Your kind words helped me immensely - thank you for that!
Wednesday, 18 March 2020
I Stayed At Home
Sorry to let you in the dark: I had cancelled my flight to Amsterdam.
We thought it too risky - Schiphol is a huge airport with oh so many tourists from all nations - and though I missed a very special birthday, I am content with our decision.
You know: hopefully age is giving us a little more wisdom (Does it? Look around --- well... I sometimes wonder...)
So I sit at home. Well - I do not sit all the time - I made provisions for long lonely days not by buying bulks of toilet paper (so I bought some), but in "Soul food":
... which means painting with water colour (I bought more colours and brushes)
Then:
Yep - my fitnesses studio closed.

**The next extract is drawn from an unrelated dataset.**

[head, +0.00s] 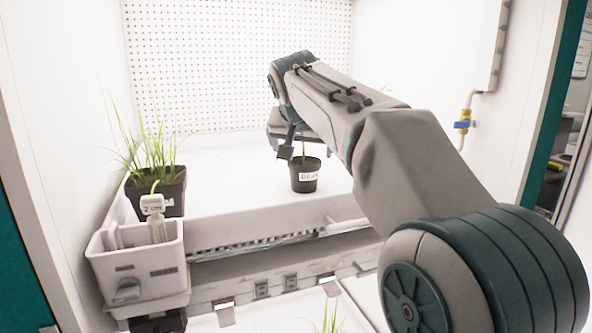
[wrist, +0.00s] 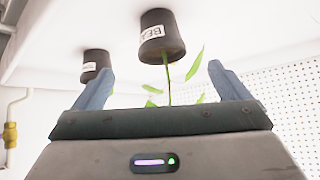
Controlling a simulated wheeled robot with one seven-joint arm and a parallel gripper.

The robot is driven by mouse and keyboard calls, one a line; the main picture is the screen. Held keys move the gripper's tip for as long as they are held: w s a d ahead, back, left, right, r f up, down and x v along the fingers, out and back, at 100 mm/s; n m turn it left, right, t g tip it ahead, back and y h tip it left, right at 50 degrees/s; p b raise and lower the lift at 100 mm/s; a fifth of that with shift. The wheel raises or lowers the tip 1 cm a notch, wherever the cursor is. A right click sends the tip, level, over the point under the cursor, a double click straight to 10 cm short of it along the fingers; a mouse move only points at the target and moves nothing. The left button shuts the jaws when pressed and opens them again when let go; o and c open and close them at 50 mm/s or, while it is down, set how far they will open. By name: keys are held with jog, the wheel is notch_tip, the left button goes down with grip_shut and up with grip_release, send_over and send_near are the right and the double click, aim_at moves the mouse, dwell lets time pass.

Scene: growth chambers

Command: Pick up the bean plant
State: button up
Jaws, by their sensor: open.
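The bean plant is a small dark pot (head: 305,178) with a white label whose first letters read "BEA". It stands upright on the white chamber shelf in the head view, with its thin green stem partly hidden by my arm. In the wrist view, which shows the scene upside down, the bean pot (wrist: 158,42) and its leafy stem appear just beyond the fingertips. My gripper (wrist: 160,70) is open and empty, with its two blue-grey fingers on either side of the stem in the picture. The pot is not between the fingers. In the head view my gripper (head: 302,148) is above and behind the pot.
A second labelled dark pot (wrist: 96,64) stands beside it in the wrist view. A grassy potted plant (head: 158,190) is at the shelf's left, behind a white caddy (head: 138,270). A perforated back wall (head: 235,60) and side walls enclose the shelf. Free shelf lies left of the bean pot.

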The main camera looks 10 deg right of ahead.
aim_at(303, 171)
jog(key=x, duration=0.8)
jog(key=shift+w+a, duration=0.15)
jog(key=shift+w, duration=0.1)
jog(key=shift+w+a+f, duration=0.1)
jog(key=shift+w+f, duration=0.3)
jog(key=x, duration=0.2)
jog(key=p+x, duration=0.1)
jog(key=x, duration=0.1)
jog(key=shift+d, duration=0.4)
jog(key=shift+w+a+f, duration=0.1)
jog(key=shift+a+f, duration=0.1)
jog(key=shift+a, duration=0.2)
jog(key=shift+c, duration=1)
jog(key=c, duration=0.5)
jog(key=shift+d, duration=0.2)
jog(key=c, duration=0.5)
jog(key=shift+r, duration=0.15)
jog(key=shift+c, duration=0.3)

I can do it at home. (though not THAT!)
And: this poster at my entrance door:
to give us all poise and decency and kindness - and reassuring thoughts...
As do:
Lots of spring flowers on my balcony...
Also important:
Something to work my brain... (I have a lot of books too, real ones, not only in the cloud)
I have the following video on Whats-App, but do not know how the bring it here "live":
Hilarious - I have them all on DVD (not in the cloud...) I need humour!
And of course I am not reckless - I take precautions!
Haha - too much - I was overcautious - I cannot drink my coffee!!! I need the proverbial "last straw" to drink it!!!
Seriously:
Take care! but live! Be cautious - but keep your joy of living! Be kind!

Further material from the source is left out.